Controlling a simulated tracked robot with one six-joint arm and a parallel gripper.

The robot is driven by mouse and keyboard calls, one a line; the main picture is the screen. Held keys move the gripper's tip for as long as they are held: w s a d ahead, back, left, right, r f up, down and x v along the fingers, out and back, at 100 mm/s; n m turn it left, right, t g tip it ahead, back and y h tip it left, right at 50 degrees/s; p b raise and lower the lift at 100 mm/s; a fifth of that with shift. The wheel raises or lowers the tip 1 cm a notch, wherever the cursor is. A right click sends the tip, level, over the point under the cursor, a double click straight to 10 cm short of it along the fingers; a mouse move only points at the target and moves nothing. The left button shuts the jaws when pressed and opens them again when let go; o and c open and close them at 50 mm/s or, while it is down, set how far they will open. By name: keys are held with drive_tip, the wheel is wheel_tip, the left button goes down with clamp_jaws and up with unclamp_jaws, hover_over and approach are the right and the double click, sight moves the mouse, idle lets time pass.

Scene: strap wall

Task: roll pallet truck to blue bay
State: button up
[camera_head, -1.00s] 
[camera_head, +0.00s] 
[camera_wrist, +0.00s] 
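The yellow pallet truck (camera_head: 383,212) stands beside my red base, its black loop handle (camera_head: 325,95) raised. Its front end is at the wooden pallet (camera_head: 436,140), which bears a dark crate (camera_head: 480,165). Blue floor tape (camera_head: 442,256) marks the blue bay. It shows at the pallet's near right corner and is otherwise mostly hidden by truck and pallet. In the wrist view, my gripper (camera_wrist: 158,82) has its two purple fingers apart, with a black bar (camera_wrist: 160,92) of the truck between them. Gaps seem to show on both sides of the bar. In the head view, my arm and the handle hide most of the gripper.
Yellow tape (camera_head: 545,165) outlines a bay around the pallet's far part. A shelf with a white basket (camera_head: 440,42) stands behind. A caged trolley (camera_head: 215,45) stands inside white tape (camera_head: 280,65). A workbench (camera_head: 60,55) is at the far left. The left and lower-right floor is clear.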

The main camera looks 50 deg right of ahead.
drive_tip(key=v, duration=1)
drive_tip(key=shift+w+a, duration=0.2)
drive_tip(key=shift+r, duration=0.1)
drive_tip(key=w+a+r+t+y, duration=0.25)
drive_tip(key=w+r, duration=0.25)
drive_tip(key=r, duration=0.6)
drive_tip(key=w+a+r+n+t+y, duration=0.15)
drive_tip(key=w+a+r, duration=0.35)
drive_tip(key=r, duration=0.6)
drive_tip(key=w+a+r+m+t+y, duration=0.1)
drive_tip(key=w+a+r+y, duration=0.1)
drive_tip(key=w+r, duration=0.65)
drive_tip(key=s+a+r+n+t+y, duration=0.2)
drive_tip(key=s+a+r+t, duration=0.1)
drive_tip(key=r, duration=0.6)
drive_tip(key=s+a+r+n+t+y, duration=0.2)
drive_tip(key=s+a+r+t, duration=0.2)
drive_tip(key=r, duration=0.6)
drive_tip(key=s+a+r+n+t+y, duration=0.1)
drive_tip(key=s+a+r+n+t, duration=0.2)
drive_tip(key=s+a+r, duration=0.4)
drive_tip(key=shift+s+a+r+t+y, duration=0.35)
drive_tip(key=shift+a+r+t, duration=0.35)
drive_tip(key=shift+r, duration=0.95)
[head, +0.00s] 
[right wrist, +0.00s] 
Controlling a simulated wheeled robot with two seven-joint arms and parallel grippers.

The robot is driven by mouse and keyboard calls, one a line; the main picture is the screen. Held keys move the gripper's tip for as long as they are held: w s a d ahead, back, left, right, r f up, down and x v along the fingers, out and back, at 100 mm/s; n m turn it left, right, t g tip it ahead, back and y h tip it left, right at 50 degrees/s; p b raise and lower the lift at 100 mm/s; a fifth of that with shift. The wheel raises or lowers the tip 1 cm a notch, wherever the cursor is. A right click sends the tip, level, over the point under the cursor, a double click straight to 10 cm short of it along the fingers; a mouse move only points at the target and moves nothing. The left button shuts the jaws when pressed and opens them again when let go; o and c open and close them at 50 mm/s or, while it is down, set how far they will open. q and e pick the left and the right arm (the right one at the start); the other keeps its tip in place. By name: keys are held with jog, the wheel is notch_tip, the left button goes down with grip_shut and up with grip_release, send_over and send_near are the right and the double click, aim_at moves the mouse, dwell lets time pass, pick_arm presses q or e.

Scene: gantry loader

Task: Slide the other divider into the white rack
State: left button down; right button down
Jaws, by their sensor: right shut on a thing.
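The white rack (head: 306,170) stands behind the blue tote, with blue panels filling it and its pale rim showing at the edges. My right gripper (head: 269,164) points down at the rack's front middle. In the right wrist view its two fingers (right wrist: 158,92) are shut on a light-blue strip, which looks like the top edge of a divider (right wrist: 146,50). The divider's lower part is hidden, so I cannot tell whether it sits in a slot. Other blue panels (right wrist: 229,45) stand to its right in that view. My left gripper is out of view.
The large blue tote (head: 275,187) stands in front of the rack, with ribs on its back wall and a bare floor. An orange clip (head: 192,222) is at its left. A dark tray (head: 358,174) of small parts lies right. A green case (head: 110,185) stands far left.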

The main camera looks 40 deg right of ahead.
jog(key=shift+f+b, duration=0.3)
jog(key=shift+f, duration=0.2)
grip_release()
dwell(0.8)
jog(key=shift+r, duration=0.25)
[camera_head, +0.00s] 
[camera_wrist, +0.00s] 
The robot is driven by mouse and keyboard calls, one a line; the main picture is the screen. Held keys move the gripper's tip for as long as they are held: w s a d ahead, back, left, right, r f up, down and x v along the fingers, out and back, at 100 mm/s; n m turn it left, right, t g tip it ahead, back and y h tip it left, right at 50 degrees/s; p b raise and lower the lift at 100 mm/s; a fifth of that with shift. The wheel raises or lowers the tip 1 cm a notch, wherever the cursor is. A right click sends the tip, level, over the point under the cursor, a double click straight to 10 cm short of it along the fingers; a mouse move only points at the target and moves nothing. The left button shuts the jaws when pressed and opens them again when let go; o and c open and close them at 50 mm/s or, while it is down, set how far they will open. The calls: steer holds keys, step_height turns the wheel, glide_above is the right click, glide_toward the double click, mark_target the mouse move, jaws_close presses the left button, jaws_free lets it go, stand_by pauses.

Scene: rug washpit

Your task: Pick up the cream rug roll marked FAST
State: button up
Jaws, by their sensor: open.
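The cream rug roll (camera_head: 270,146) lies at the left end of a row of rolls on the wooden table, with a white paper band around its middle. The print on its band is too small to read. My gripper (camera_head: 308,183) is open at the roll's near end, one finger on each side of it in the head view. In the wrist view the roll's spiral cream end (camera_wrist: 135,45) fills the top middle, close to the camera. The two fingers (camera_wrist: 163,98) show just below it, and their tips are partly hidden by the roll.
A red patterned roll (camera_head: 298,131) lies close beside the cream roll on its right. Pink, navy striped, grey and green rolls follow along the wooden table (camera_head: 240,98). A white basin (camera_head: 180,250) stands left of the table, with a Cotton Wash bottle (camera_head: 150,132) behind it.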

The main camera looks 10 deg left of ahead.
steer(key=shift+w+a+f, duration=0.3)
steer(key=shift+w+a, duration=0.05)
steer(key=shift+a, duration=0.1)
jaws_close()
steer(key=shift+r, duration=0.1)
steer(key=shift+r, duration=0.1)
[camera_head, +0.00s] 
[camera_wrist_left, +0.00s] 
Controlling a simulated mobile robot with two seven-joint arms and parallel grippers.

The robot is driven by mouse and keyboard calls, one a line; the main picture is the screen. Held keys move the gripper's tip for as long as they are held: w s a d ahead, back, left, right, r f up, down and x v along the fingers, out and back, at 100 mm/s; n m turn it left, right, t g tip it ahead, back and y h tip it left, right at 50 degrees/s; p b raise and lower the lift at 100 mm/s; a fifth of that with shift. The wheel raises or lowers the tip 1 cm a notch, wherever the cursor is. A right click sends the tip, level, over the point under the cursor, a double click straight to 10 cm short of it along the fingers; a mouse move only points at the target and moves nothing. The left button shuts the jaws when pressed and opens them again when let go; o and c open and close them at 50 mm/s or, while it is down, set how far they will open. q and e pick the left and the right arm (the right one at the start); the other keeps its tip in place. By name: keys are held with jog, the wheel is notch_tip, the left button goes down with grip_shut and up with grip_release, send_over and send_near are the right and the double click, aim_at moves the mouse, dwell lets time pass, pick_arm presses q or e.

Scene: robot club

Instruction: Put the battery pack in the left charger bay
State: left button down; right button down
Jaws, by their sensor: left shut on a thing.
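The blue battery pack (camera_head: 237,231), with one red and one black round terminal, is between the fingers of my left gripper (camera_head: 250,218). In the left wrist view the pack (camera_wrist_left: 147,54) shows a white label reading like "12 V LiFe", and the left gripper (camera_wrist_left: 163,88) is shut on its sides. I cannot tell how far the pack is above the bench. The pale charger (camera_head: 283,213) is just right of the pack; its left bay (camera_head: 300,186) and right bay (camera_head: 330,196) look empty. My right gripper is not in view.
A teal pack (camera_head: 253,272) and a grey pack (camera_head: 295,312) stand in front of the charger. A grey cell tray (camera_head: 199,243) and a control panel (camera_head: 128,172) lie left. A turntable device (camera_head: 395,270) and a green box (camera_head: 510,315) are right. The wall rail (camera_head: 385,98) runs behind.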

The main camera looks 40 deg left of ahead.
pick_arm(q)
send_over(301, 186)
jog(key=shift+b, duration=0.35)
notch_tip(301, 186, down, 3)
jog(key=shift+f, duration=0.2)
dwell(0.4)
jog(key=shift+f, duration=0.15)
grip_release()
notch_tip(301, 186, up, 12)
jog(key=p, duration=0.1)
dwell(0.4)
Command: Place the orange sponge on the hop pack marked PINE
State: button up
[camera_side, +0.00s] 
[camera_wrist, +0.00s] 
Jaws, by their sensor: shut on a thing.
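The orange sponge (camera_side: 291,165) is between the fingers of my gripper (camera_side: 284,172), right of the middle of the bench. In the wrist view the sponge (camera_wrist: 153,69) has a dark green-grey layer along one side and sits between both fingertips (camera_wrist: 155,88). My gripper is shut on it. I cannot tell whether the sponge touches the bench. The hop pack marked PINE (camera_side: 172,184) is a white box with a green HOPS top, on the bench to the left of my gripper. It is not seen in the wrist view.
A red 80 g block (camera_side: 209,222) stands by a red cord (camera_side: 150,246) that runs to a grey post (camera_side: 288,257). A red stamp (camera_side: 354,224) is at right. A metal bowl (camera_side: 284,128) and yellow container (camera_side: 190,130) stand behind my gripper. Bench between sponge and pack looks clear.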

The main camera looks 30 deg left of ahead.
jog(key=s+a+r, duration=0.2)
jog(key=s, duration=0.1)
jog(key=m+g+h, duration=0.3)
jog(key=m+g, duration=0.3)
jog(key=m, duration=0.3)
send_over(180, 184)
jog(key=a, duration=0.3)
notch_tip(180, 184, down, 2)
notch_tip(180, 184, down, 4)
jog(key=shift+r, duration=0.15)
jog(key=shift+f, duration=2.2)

**Problem:** In the listing above, locate the line with "The main camera looks 10 deg left of ahead." and the line with "Controlling a simulated mobile", then extract exactly those lines and every line between them, and nothing more.

**Expected output:**
The main camera looks 10 deg left of ahead.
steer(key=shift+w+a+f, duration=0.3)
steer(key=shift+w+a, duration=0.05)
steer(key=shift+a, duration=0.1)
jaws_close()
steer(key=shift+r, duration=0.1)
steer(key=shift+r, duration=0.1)
[camera_head, +0.00s] 
[camera_wrist_left, +0.00s] 
Controlling a simulated mobile robot with two seven-joint arms and parallel grippers.

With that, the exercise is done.